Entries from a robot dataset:

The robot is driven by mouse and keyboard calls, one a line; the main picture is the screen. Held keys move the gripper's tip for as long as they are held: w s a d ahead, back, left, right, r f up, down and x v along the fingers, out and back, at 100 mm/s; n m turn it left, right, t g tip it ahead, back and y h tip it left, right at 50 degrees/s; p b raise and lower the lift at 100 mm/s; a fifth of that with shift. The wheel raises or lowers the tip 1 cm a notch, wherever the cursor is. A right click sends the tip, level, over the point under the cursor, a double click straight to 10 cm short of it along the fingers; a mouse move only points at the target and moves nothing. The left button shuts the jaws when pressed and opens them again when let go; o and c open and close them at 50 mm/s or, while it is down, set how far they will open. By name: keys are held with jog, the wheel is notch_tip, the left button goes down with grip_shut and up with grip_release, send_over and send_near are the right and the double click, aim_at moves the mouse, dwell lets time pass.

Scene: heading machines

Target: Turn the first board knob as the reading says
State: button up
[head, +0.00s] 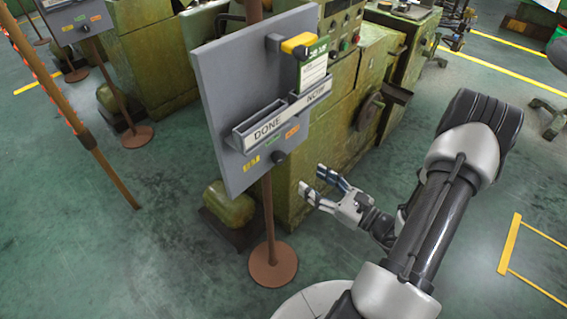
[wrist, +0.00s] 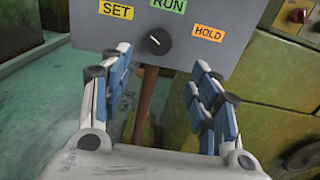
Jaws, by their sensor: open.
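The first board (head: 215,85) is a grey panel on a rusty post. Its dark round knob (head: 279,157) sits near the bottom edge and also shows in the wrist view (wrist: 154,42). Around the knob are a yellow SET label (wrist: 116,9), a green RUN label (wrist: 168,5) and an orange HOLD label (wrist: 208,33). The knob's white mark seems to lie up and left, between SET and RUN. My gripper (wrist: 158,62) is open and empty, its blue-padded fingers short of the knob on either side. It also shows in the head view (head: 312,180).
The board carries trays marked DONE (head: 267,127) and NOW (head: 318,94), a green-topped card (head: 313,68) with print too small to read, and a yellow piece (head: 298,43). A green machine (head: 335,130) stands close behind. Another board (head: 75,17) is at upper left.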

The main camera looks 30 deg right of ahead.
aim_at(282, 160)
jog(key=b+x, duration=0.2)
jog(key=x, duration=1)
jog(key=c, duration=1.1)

---

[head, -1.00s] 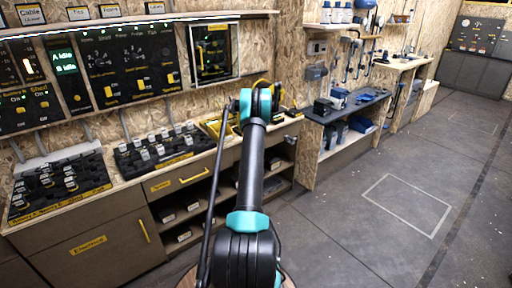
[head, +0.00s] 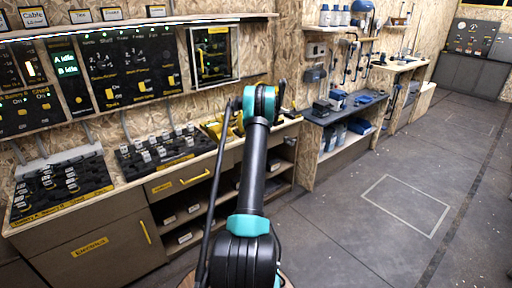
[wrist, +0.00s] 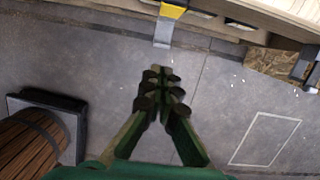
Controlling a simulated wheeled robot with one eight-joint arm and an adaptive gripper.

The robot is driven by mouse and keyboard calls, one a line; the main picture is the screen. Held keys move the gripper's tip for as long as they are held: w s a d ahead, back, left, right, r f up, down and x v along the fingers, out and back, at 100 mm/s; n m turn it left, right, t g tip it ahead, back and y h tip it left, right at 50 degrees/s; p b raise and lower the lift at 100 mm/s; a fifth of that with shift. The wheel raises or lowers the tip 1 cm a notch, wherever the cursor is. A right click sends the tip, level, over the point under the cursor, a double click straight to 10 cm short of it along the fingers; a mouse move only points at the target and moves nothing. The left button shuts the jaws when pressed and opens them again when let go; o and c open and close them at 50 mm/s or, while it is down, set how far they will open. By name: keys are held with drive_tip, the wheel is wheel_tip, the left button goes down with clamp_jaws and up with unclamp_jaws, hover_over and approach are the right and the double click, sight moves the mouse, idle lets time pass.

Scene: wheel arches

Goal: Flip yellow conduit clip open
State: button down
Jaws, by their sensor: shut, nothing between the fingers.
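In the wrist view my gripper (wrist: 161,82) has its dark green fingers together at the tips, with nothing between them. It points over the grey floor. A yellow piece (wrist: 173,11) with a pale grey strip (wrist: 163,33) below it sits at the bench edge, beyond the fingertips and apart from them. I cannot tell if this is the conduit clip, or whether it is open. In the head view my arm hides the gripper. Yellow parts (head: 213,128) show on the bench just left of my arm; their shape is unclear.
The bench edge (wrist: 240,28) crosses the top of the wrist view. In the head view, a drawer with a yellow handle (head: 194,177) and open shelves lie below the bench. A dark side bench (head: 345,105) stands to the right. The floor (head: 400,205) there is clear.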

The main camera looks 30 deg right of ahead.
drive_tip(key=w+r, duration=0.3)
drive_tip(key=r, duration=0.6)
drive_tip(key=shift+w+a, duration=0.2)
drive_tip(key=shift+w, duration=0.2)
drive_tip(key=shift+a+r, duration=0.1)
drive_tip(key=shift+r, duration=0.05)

[Required task] Pull out every line in the data above that has the word "Scene".

[Result of the exercise]
Scene: heading machines
Scene: wheel arches

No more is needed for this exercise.